In conventional products the MC is programmed via the PEs using advanced peripheral bus (APB) access. The PHY includes a multiplexor (MUX) to select programming either from the host or from the PHY microcontroller. The PHY microcontroller access the PHY during cold boot training, quick boot training and mission firmware during dynamic voltage and frequency scaling (DVFS). Other programming, including low power, crash reset, etc., is managed by the host memory controller.

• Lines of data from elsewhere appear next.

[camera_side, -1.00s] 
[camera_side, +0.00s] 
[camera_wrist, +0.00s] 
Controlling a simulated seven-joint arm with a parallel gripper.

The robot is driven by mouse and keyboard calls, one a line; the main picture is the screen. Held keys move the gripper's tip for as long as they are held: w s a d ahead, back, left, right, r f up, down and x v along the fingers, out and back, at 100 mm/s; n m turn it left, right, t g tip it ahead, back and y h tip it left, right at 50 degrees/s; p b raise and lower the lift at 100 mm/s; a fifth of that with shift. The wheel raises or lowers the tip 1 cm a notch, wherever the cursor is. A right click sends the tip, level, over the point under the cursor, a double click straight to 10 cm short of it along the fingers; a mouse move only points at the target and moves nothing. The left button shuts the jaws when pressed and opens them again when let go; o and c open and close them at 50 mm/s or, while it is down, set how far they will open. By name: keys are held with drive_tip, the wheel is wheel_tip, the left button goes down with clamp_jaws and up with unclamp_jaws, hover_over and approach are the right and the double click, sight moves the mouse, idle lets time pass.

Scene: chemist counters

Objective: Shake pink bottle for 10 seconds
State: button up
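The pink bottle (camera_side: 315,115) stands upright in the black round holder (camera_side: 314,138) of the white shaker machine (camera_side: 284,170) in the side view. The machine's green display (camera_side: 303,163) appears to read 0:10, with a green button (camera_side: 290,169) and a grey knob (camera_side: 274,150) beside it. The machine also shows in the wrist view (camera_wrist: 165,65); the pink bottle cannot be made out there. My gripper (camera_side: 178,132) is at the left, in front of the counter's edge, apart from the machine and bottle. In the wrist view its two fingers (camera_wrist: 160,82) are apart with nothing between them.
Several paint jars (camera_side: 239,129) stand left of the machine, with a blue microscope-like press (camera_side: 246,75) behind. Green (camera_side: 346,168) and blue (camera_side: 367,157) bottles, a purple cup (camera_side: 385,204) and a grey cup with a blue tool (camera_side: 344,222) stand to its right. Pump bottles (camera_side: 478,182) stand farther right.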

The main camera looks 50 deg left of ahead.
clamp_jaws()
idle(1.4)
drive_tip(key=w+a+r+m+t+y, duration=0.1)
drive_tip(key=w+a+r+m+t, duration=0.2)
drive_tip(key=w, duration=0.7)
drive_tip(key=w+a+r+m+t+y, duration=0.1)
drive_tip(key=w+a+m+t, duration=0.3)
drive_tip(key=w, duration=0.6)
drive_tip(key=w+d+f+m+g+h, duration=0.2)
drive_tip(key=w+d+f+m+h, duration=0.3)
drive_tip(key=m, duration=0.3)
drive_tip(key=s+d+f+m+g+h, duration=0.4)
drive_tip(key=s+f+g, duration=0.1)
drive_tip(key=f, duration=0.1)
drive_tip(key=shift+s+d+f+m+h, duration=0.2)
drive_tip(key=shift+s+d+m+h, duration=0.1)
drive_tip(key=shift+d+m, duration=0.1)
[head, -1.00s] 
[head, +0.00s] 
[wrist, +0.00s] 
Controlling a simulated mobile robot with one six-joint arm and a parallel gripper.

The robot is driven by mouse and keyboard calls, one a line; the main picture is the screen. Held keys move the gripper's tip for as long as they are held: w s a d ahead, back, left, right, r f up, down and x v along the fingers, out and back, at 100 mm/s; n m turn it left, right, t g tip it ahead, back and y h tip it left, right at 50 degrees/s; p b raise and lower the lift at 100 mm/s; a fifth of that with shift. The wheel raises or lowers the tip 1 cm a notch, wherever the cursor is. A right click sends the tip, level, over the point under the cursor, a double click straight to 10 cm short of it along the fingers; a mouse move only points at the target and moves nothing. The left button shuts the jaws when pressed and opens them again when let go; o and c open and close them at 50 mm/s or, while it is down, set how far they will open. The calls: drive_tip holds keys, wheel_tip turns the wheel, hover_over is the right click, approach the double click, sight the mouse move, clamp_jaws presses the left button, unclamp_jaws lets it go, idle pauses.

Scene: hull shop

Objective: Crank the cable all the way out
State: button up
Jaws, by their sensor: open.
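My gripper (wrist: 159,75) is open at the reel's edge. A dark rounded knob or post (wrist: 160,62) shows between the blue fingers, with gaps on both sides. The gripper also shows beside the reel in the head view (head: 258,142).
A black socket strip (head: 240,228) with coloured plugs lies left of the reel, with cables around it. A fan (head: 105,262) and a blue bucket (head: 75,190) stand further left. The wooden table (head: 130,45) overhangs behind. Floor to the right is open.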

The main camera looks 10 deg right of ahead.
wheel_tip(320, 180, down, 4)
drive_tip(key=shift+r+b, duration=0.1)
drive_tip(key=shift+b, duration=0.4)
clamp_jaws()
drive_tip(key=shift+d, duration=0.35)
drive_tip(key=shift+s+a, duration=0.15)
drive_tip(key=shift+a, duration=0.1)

FIG. 1 is a block diagram of an SoC device 100 having multi-channel memory. Device 100 includes four memory channels 130, 140, 150, 160. Each memory channel 130, 140, 150, 160 includes a microcontroller 131, 141, 151, 161, a physical layer (PHY) 132, 142, 152, 162, and a dynamic random access memory (DRAM) 133, 143, 153, 163. Host processing elements (PEs) including central processing unit (CPU) 110, power manager (CPM) 111, debug controller 112, and tensor processing unit (TPU) 113. Host PEs communicate with the memory subsystem (MEMSS) 120 using the advanced peripheral bus (APB) 115. Host PEs provide instructions for each memory channel 130, 140, 150, 160 via APB 115, which are managed and executed by the corresponding microcontroller 131, 141, 151, 161. The number of microcontrollers 131, 141, 151, 161 is equal to the number of memory channels 130, 140, 150, 160. In the configuration of FIG. 1, the SoC device 100 must provide chip space for four microcontrollers 131, 141, 151, 161. Furthermore, each microcontroller consumes power which reduces the battery life of the device 100.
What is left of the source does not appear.